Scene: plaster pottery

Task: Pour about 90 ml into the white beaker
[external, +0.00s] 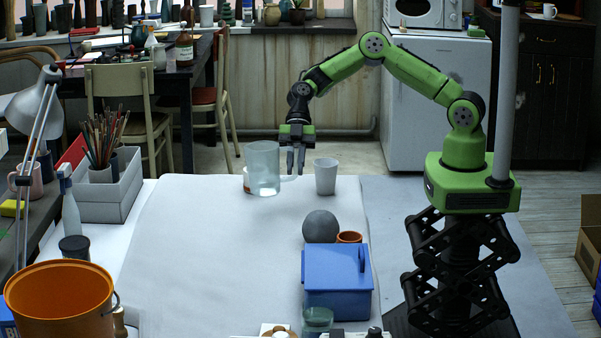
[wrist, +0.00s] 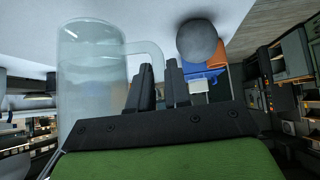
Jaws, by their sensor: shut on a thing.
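A clear glass jug (external: 263,168) with some clear liquid at its bottom is held upright, seemingly just above the table, in the external view. It also shows large at the left of the wrist view (wrist: 92,85), with its handle toward the fingers. My gripper (external: 296,162) is shut on the jug's handle; its dark fingers (wrist: 160,85) show in the wrist view. The white beaker (external: 326,177) stands upright on the table just right of the gripper. It looks empty, but its inside is mostly hidden.
A white and orange object (external: 247,180) is partly hidden behind the jug. A grey ball (external: 320,227), a small terracotta pot (external: 349,238) and a blue lidded box (external: 337,282) stand nearer the camera. An orange bucket (external: 60,300) is at front left. The cloth's left middle is clear.

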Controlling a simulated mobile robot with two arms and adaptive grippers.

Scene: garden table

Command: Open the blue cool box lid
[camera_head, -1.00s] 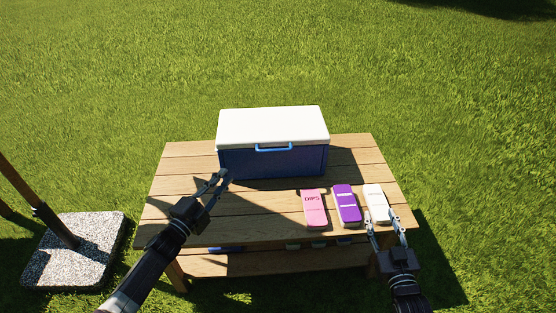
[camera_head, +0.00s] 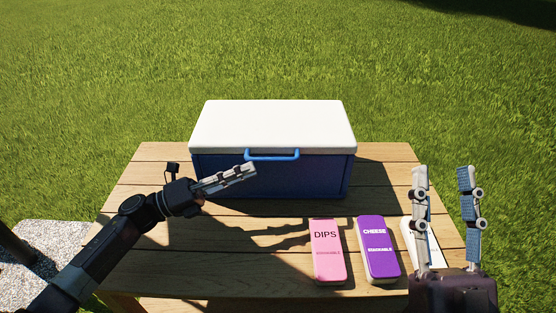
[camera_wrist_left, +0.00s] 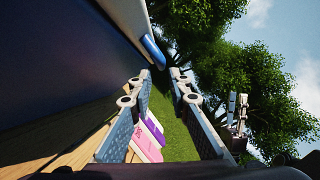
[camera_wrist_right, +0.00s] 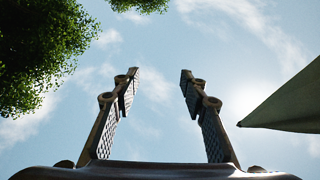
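The blue cool box (camera_head: 270,177) stands on the wooden table with its white lid (camera_head: 272,126) shut. A blue handle (camera_head: 272,155) runs along the front edge of the lid. My left gripper (camera_head: 250,170) is in front of the box, just below and left of the handle. In the left wrist view the fingers of the left gripper (camera_wrist_left: 160,78) are apart, with the handle (camera_wrist_left: 153,50) just beyond their tips. My right gripper (camera_head: 441,170) is raised at the right, fingers up. The right wrist view shows the right gripper (camera_wrist_right: 158,75) open and empty against the sky.
A pink DIPS pack (camera_head: 327,250), a purple CHEESE pack (camera_head: 378,247) and a white pack (camera_head: 408,232), partly hidden by my right gripper, lie on the wooden table (camera_head: 200,252). A stone parasol base (camera_head: 52,240) is at the left. Lawn surrounds the table.

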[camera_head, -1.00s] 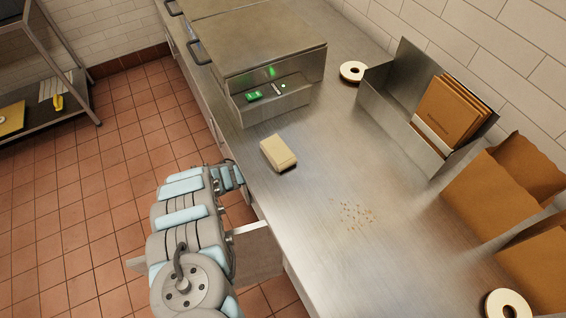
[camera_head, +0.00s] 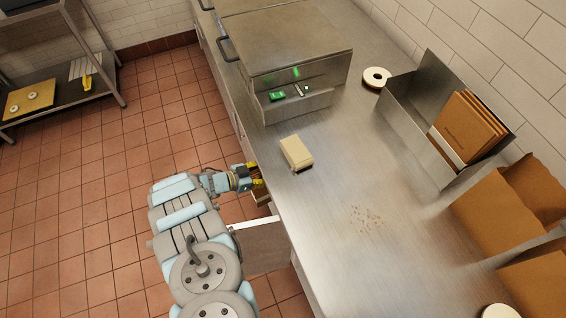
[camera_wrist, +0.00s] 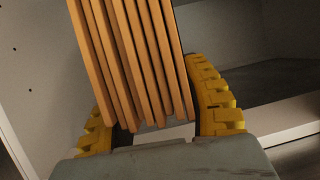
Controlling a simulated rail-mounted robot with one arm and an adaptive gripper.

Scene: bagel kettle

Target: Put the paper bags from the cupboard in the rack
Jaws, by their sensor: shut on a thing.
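My gripper (camera_head: 258,183) is at the open cupboard below the counter's front edge. In the wrist view, my gripper (camera_wrist: 150,105) has its yellow fingers on either side of a stack of flat brown paper bags (camera_wrist: 128,55) and is shut on it. The stack stands edge-on, slightly tilted, inside the pale-walled cupboard (camera_wrist: 40,80). The open cupboard door (camera_head: 262,245) shows in the head view; the held bags are not clear there. The metal rack (camera_head: 405,135) stands on the counter by the wall, with several brown bags (camera_head: 468,125) in its right part.
A cream block (camera_head: 296,152) and crumbs (camera_head: 363,217) lie on the steel counter (camera_head: 330,190). A metal appliance (camera_head: 285,60) stands at the back, with a pale ring (camera_head: 377,77) beside it. Large open brown bags (camera_head: 500,215) stand at right. A shelf unit (camera_head: 95,65) is at far left.

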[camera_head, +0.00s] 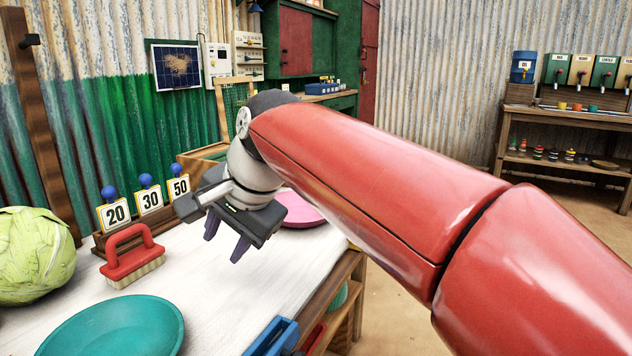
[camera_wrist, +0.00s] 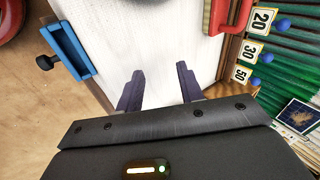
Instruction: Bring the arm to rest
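My red arm reaches from the lower right across the head view. My gripper (camera_head: 224,252) hangs over the white table (camera_head: 215,295), with its fingers pointing down. In the wrist view its two purple-grey fingers (camera_wrist: 158,85) stand apart with only bare table top between them. It is open and empty, and I cannot tell its exact height above the table.
A teal plate (camera_head: 115,328), a red brush (camera_head: 132,258), a cabbage (camera_head: 35,257) and a pink plate (camera_head: 298,210) are on the table. Number cards 20, 30 and 50 (camera_head: 149,200) stand at the back edge. A blue item (camera_head: 272,338) is at the front edge.

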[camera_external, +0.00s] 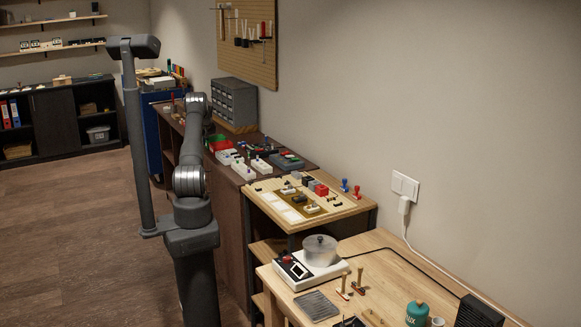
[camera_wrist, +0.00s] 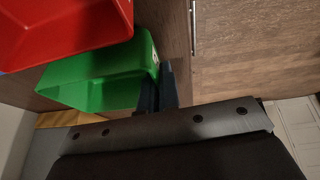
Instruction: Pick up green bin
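The green bin (camera_wrist: 95,82) is at the upper left of the wrist view, open towards me, with its right wall at my fingers. In the external view a small green patch, the green bin (camera_external: 220,144), shows on the dark bench just right of my arm. My gripper (camera_wrist: 160,75) shows as two dark fingers close together. The left finger overlaps the bin's inside and the right one is just outside its right wall. Whether they press on the wall is not clear. In the external view my arm hides the gripper.
A red bin (camera_wrist: 60,25) sits right beside the green one in the wrist view. Wooden cabinet fronts with a metal handle (camera_wrist: 193,28) lie to the right. In the external view, a grey drawer unit (camera_external: 234,103) and several small devices (camera_external: 250,166) crowd the bench.

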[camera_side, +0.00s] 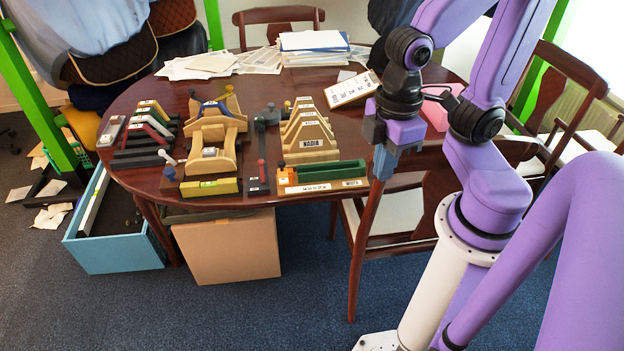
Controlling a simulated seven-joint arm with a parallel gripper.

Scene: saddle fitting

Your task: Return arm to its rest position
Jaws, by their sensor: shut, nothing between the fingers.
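My gripper (382,166) hangs at the front right of the round wooden table (352,127), pointing down. Its blue-grey fingers are shut and hold nothing. It is to the right of the wooden rack marked NADIA (312,142) and the base with a green block (331,171), apart from both. My purple arm rises from the white base at the lower right and folds over to the gripper.
Wooden saddle stands (213,135), a yellow level (209,187) and dark racks (137,158) fill the table's left and middle. Papers (312,42) lie at the back. Chairs (575,75) stand at right. A cardboard box (228,247) and a blue crate (112,253) are on the floor.

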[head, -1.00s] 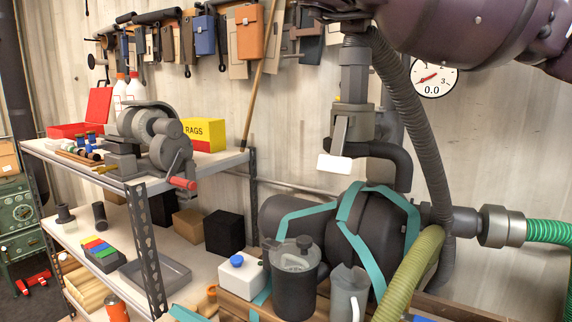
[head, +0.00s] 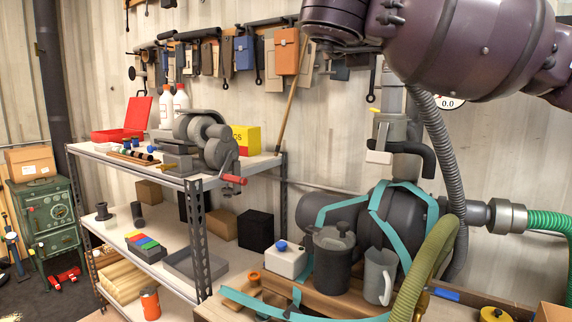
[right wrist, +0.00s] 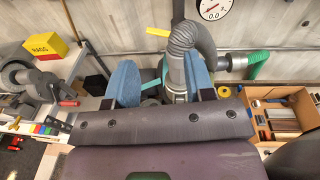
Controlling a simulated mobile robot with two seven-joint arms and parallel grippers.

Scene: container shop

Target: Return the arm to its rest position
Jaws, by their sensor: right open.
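My right arm (head: 455,45), dark purple, hangs across the top right of the head view. Its gripper does not show there. In the right wrist view my right gripper (right wrist: 160,84) has two blue fingers spread wide apart with nothing held between them. Beyond the fingers are a grey corrugated hose (right wrist: 183,40) and pipework, seen from above. No contact between the fingers and these is visible. My left arm and left gripper are in neither view.
A metal shelf (head: 180,178) with a grinder (head: 205,140) stands left. A black tank (head: 333,255), a grey jug (head: 378,277) and a green hose (head: 550,222) crowd the lower right. An open wooden box (right wrist: 285,92) lies right in the wrist view. Dark floor (head: 60,295) shows at lower left.

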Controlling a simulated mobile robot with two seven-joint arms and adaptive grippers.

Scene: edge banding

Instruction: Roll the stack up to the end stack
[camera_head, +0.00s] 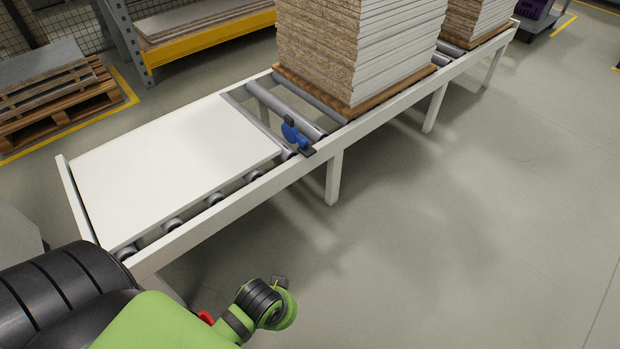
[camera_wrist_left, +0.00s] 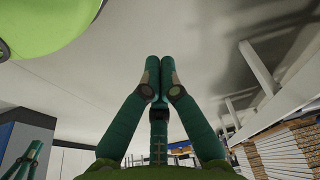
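A tall stack of pale boards (camera_head: 365,50) with chipboard edges stands on a brown base board (camera_head: 350,108) on the roller conveyor (camera_head: 385,112). Its top is cut off by the picture edge. A second stack (camera_head: 475,20) stands farther along the conveyor at the upper right, with rollers between the two. My left arm comes in at the lower left, away from the stacks. My left gripper (camera_wrist_left: 160,75) has its green fingertips together in the left wrist view, with nothing seen between them.
A white panel (camera_head: 180,160) lies on the conveyor's near end. A blue stop-like part (camera_head: 293,134) sits at the front rail, before the nearer stack. A pallet with boards (camera_head: 55,100) and a yellow-edged rack (camera_head: 205,40) stand behind. The floor (camera_head: 450,230) in front is clear.

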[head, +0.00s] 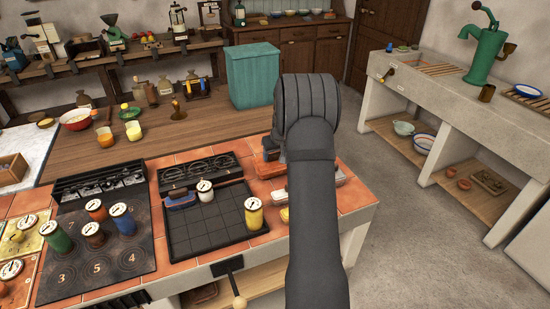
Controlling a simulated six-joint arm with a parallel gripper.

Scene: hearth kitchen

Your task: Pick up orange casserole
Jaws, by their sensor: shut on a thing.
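An orange dish, which I take to be the orange casserole (268,169), shows in part on or just above the tiled counter, left of my arm. My arm covers much of this area. My gripper (271,150) reaches down behind the arm and shows only as a dark grey part at the orange dish. It is shut on the dish, but its fingertips are hidden. I cannot tell whether the dish is lifted clear of the tiles. More orange and pale surface (345,190) shows to the right of the arm.
A black grid plate (205,225) left of my arm bears a blue dish (182,201) and a white-topped jar. A yellow canister (253,216) stands at its right edge. Several canisters stand on the numbered hob (100,262). A teal bin (252,77) stands behind. Floor is clear at right.

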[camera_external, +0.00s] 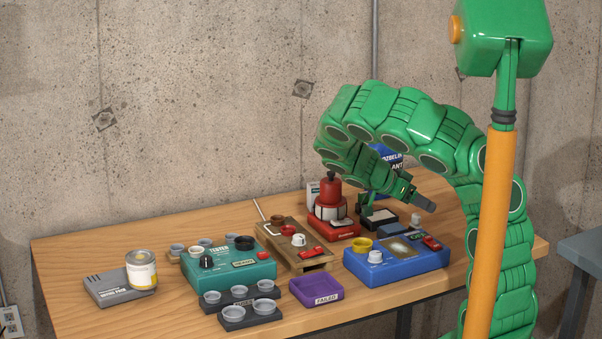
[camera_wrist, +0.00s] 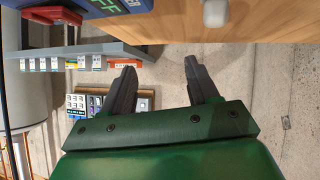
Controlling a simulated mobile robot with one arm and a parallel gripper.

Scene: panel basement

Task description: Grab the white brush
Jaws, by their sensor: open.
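I cannot surely pick out a white brush in either view. A small pale, rounded piece (camera_external: 416,219) stands on the table right of my gripper, and a pale grey knob-like end (camera_wrist: 215,12) shows at the top of the wrist view; I cannot tell whether either is the brush. My gripper (camera_external: 400,207) is above the back right of the table, beyond the blue box. In the wrist view my gripper (camera_wrist: 160,68) has its two dark fingers apart, with nothing between them.
The wooden table (camera_external: 80,248) carries a blue box (camera_external: 398,275), a red device (camera_external: 334,229), a teal box (camera_external: 225,272), a purple tray (camera_external: 316,291), a can (camera_external: 141,270) and several small cups. A concrete wall (camera_external: 200,90) stands behind.

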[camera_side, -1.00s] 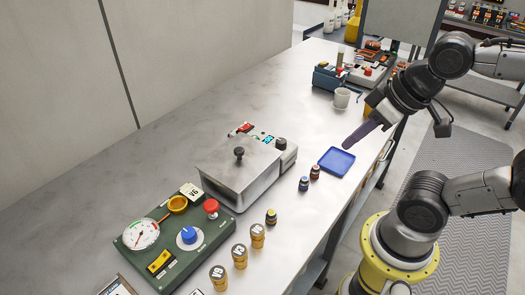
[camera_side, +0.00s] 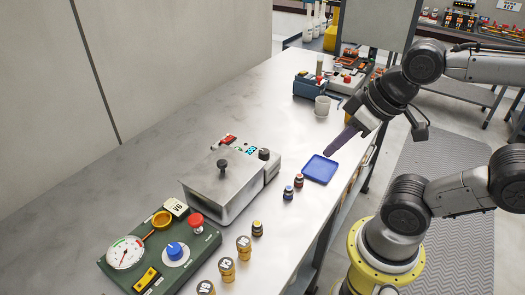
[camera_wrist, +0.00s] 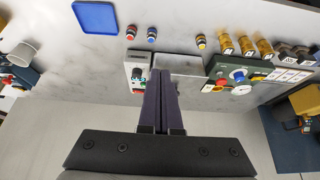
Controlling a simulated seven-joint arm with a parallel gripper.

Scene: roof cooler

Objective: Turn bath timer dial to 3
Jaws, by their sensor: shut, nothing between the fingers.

EXERCISE REQUIREMENTS:
Track down every line with the word "Controlling" and copy it.

EXPECTED ANSWER:
Controlling a simulated mobile robot with two arms and adaptive grippers.
Controlling a simulated rail-mounted robot with one arm and an adaptive gripper.
Controlling a simulated seven-joint arm with a parallel gripper.
Controlling a simulated mobile robot with two seven-joint arms and parallel grippers.
Controlling a simulated mobile robot with two seven-joint arms and adaptive grippers.
Controlling a simulated six-joint arm with a parallel gripper.
Controlling a simulated mobile robot with one arm and a parallel gripper.
Controlling a simulated seven-joint arm with a parallel gripper.

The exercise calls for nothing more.